**TASK INSTRUCTIONS**
Copy only what runs from the line containing "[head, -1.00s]" through the end of the material below, line for line, with both ends included.
--- PROVIDED MATERIAL ---
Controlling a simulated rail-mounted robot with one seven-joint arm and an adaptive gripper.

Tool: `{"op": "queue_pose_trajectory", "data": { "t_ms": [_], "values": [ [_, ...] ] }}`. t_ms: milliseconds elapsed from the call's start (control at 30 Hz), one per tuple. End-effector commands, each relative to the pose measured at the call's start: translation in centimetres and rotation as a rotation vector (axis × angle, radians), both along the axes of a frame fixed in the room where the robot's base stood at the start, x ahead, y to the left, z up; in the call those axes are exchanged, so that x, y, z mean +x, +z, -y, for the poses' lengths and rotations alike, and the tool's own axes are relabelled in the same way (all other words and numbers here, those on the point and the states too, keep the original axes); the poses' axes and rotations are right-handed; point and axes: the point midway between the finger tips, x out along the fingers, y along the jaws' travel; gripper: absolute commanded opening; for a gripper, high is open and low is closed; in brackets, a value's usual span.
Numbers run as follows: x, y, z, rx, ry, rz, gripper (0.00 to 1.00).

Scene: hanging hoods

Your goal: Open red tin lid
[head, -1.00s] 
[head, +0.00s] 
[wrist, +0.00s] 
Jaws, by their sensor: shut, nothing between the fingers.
---
**EXERCISE SOLUTION**
[head, -1.00s] 
[head, +0.00s] 
[wrist, +0.00s] 
Jaws, by their sensor: shut, nothing between the fingers.

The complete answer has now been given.